18 May 2008
National’s Response to the Greenhouse Challenge Really, Really Disappointing
The Environmental Defence Society has slammed National’s back-down on support for the proposed emissions trading scheme as “extremely disappointing and a major let-down for those who thought it really had changed its stance on key environmental issues.”
EDS Chairman, Gary Taylor, who is also a member of the Climate Leaders Forum, says that the announcement today by John Key that National will not support the emissions trading bill and wants it deferred to the next Parliament comes as a complete surprise to him.
“Up to now National has been staunch in its support for urgent action on climate change, in spite of the relentless lobbying by some big businesses. Delay now leads one to question whether the agenda is for National to comprehensively weaken the scheme or even abandon it altogether,” said Mr Taylor.

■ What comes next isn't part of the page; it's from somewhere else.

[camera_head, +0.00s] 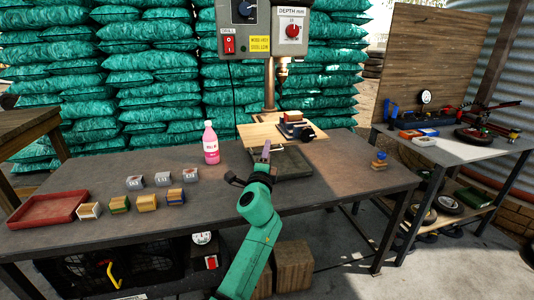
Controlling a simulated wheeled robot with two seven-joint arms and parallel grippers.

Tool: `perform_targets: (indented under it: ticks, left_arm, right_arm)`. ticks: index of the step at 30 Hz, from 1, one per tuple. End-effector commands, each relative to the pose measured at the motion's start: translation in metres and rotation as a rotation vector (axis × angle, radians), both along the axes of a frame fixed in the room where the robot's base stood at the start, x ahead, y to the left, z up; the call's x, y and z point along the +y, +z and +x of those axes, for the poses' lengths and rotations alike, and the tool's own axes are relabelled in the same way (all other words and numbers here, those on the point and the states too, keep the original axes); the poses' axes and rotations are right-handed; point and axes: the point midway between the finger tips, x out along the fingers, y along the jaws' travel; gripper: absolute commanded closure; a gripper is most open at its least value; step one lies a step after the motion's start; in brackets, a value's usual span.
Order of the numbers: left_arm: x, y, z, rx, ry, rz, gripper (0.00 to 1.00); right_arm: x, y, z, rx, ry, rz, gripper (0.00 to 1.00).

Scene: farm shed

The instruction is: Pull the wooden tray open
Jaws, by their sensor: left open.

“Climate Change is the biggest challenge facing the planet. I am aware that some National caucus members do not accept that and deny the science. If this decision shows that they have the ascendancy then we are in dire straits indeed.
“We have already had Labour weaken the scheme last week by delaying its application to fossil fuels and extending the phase-out period of taxpayer support for sectors deemed to be at risk. In my view even that was going too far. Given that, it just isn’t credible for Mr Key to claim that there would be an exodus of at-risk companies now that support will continue through to 2025. It is already a really, really slow and exceptionally generous transition to full obligations.
“It looks like National has chosen to listen to big business rather than the wider public. What they have done and the reasons given for that are exactly what the Greenhouse Policy Coalition has been advocating. Big business has won.
It is major change of direction for National and really undermines my confidence in their commitment to progressive green policies.
“But the fundamentals of the emissions trading scheme are still fine and we must put a price on carbon if we are to make the transition to a low carbon economy. One can only hope that other parties in Parliament will stand up and support the Bill,” Mr Taylor concluded.